1/7付の日経新聞に、「石油需要 いつ頭打ち 20~30年代? EVシフトで分析相次ぐ」という大きめの記事がありました。石油は世界の動力源として非常に大きな役割を果たしており、石油産業は世界経済に大きな影響力を有しているため、、「世界の石油使用量はピークに達してそのあと減っていく」という「ピーク・オイル」は、つねに大きな関心事でした。

ただ、その「背景・理由」は変わってきています。この記事では、「ピーク論の歴史は古いが、その根拠は原油がいずれ枯渇するという供給面の制約だった。今回のピーク論はもっぱら需要面からきている」とありますが、私は「ピーク・オイル論には3つの段階」がある、と考えています。

「ピーク・オイル論1.0」は、おなじみの「石油は枯渇する」というもの。再生不可能資源(少なくとも人類の時間軸では)である石油は、掘り尽くすと使えなくなります。「可採年数」(あと何年掘れるか)という言葉で語られる、「供給側」の制約です。今でも、地質学者を中心に、「石油の生産量はすでにピークに達している」とする研究者と、「シェールオイルも開発されており、生産量はまだまだ増やせる」という研究者が激しい議論を交わしています。

私の言うところの「ピーク・オイル論2.0」は、「温暖化への懸念のため、石油が地下に残っていようといまいと、掘り出せなくなる」というものです。1.0が「地球の供給側」の制約とすると、2.0は「地球の吸収側」の制約です。地球には毎年ある量の炭素を吸収する力がありますが、人間の排出量がそれを大きく超えているために温暖化が生じています。温暖化を進めないためには、地球が自然に吸収できる量まで排出量を下げる必要があります。そこから、「石油があっても燃やせない」という制約が大きく出てきたのです。

そして、「ピーク・オイル論3.0」は、「石油需要のピーク」。1.0や2.0が地球の制約だったのに対し、こちらは人間の嗜好の変化によるものです。EVや自動運転、シェアリングエコノミーの広がりによって、石油の需要そのものが減っていきます。この記事では、石油需要のピークは20年代か30年代か、という議論を紹介しています。

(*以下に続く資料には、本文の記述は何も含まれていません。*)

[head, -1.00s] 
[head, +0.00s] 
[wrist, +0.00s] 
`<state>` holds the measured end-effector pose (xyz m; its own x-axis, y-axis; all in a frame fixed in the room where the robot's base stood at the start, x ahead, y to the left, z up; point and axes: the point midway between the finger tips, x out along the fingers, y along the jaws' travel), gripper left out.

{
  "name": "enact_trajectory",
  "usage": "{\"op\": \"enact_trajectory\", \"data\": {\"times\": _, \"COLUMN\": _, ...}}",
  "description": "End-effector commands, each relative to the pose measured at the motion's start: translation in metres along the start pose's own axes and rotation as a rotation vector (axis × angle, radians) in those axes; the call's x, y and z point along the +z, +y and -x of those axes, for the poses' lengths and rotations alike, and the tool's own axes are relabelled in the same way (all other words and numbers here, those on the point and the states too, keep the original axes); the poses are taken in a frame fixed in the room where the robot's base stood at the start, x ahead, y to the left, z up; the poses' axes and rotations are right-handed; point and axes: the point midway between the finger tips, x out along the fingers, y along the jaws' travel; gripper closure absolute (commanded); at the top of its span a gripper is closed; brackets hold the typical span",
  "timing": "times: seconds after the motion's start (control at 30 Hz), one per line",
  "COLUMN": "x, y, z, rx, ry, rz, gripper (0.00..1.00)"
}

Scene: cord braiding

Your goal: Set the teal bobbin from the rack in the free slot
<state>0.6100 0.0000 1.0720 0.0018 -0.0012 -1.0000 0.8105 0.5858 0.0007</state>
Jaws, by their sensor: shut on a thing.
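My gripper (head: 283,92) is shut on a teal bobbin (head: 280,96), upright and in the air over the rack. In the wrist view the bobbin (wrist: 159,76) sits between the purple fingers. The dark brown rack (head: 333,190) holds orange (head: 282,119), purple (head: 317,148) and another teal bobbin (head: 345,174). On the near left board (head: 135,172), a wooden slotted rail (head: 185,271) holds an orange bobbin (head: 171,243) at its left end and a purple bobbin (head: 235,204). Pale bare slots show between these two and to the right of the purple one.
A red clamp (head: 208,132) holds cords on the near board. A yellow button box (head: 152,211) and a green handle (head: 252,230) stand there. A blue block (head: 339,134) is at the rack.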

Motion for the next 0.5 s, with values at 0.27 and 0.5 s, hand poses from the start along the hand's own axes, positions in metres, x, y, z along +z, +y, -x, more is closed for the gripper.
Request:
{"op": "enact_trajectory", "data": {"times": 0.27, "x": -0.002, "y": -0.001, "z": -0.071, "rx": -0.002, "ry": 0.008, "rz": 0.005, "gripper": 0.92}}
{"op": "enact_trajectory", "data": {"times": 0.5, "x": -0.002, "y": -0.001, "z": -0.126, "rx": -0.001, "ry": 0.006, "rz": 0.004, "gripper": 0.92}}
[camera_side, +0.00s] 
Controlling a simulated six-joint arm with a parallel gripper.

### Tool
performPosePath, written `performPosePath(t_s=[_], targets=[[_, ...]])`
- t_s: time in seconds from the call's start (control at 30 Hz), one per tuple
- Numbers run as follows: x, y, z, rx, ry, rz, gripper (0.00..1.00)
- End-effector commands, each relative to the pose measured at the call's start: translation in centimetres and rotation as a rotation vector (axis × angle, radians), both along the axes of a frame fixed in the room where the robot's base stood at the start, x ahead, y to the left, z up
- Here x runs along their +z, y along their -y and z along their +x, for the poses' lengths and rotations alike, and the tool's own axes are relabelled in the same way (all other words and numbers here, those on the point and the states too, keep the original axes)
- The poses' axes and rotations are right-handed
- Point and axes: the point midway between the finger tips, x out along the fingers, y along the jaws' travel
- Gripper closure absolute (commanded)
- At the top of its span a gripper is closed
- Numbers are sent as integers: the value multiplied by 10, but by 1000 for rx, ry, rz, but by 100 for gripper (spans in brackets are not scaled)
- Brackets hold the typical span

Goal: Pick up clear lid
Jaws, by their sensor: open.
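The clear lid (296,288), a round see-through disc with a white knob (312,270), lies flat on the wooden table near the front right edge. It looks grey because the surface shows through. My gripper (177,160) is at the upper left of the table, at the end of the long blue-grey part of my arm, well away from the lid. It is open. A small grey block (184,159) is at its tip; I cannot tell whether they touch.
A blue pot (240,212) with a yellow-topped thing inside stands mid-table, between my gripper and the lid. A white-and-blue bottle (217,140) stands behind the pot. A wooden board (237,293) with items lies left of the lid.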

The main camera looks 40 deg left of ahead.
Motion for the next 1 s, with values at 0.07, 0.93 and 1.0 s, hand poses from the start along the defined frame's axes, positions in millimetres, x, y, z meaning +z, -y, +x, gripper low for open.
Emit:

いずれにしても、「あっという間」にやって来ることは間違いないでしょう。

ちなみに、「ピーク・オイル」を最初に提唱したの米国の地質学者ハバートは、ピーク・オイルを「石油の採掘ペースが最大になるタイミング」としています。この定義であれば、その理由が、地質学的な枯渇だろうと、気候変動への懸念だろうと、消費者の嗜好の変化による需要減少だろうと、関係ないですね。

レスター・ブラウン氏がよく言っていた言葉を思い出します。「石器時代が終わったのは、石を使い尽くしたからではない」。同様に、石油時代が終わるのも、ですね!